Allen C. Wayman
Making Sense of Criminal Justice: Policies and Practices, 2nd edition
2220 Steeple Chase Dr. New Bern, NC 28562 firstname.lastname@example.org Prof. Aaron Vassey
Western Carolina University
January 21, 2015
Crime control model and due process model are two different types of criminal justice models constructed by Herbert Packer, a Stanford University law professor, these two ideas represent a conflicting system of opinions working within the criminal justice system (Packer, 1964). The role of the crime control model is to get criminals off of the street and to protect the innocent. On the other hand, the due process model of criminal justice is like an obstacle course, a necessary evil that you have to keep going through to guarantee in the end that you convict the right person but it appears that there are extremes on either side of this spectrum. In the US, law enforcement tends to lean towards the crime control model and the courts are more apt to lean towards the due process model (Packer,1964) This causes tension and conflict between the police and the court system to know end and I see arguments for both crime control and due process.
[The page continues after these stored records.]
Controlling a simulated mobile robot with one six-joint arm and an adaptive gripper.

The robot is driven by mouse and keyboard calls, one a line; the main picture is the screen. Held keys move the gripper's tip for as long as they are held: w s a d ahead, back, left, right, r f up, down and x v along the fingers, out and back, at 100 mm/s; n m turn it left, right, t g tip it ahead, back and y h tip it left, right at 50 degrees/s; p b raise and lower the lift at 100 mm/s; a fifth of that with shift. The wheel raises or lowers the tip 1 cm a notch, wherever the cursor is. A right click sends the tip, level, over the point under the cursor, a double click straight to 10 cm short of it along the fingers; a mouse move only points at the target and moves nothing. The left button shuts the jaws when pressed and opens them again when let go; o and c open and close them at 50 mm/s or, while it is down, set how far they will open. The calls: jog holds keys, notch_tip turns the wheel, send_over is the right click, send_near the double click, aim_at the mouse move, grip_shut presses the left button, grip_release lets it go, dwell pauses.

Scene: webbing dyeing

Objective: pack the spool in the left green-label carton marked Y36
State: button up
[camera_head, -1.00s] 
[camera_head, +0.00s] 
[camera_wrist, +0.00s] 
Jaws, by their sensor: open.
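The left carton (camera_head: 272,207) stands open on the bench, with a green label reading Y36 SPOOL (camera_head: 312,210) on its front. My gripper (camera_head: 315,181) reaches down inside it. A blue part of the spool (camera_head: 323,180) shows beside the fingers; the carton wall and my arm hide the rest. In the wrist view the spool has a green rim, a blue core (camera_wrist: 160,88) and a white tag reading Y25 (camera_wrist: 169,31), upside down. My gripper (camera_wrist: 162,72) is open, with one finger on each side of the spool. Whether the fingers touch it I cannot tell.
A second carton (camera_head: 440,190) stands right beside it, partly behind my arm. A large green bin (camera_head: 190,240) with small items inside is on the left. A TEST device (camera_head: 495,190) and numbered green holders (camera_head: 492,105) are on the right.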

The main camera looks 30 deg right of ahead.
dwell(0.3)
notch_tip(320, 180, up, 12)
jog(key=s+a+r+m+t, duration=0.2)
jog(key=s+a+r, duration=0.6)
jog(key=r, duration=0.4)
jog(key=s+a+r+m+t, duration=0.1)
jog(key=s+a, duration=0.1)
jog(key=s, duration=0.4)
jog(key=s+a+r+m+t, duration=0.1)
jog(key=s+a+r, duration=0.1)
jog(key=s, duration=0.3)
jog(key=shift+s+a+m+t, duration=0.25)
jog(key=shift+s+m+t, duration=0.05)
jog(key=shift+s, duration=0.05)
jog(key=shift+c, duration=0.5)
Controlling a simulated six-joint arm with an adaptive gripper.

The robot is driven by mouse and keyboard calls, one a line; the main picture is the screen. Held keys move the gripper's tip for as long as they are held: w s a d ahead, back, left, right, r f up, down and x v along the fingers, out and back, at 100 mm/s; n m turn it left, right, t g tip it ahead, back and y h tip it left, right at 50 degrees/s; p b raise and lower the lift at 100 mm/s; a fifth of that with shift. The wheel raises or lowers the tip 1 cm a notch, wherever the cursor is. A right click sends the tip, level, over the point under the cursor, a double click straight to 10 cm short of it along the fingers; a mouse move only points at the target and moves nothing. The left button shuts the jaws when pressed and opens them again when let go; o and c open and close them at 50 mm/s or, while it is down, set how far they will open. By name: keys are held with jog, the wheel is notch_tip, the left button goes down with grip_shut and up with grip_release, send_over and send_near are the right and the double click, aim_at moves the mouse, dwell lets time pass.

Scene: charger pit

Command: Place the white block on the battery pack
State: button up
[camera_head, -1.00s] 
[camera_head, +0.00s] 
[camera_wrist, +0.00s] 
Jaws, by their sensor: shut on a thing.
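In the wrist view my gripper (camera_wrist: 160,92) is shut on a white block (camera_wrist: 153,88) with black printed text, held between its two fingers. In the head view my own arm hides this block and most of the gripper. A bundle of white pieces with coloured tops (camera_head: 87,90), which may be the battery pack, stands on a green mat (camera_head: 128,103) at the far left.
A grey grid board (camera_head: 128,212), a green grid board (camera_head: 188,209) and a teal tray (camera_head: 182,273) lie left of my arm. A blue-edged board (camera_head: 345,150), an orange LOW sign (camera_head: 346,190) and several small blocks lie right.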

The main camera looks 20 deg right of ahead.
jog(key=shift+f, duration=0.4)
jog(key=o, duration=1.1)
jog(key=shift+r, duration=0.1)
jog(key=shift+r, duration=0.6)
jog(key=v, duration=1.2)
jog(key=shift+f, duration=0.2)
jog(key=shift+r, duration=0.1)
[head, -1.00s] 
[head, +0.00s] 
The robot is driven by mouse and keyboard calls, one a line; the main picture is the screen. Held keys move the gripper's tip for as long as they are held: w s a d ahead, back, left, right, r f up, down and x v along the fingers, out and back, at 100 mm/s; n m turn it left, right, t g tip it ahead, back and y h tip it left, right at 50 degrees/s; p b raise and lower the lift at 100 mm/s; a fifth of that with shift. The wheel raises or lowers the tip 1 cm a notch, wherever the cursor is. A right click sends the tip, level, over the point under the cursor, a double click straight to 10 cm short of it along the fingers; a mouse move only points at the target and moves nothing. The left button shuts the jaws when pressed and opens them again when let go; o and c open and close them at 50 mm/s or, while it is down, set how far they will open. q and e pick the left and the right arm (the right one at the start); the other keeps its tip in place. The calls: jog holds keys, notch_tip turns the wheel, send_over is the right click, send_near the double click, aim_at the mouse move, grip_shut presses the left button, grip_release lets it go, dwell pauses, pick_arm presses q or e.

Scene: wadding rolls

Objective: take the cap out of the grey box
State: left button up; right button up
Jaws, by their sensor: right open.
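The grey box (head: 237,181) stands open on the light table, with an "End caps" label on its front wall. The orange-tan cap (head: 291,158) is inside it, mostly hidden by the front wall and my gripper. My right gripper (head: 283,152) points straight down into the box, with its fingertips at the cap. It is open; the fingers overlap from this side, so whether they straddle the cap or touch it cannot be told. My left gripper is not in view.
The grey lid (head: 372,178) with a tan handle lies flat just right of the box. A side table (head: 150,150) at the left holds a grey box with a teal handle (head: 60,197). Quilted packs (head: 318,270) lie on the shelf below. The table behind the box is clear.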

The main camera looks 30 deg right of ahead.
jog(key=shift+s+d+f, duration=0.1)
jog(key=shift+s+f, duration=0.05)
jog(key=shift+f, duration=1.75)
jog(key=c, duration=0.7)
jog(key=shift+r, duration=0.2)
Crime Control and Due Process
If we did not have due process in the US, people in positions of power, could manipulate the system for their own personal or political gain and railroad the innocent off to prison (Packer, 1964). Both models do share common beliefs, for instance, they both look for proof beyond a reasonable doubt. The common goal of both models of criminal justice is to convict the guilty and set the innocent free. Crime control and due process share four common values which are, crime should only be defined by law, crime should lead to some form of legal intervention, criminal justice system power should be legally limited, and criminal justice system should be adversarial (Packer, 1964). Some of the differences between the due process model and the crime control model are that the due process model perceives that people are innocent until proven guilty in a court of law. The crime control model believes that the people that are arrested are guilty and need to be punished (2012, 09). Another difference with both models is that due process believes that policing within the criminal justice system is necessary to preserving justice within society. Unlike the crime control model which believes that arresting people, and going through the process that is in place in the criminal justice system, has a negative effect and slows down the process. One more difference is the due process model believes in the rights of the defendants and proving their guilt is essential to keep the government in control. In contrast the crime control model believes that the rights of the defendant cost too much and the criminal justice system should be spending more money on recruiting police officers and building prisons (2012, 09). The due process model is the belief that an individual cannot be deprived of life, liberty, or property without proper legal processes and safeguards and any person that is charged with a crime is required to have their rights protected by the criminal justice system. However the crime control model for law enforcement is based on the notion of the absolute reliability of police fact-finding, and treats arrestees as if they are already found guilty (2012, 09).
Both models have been shaping criminal justice policy and procedures for years and both have some differences, as well as similarities good and bad.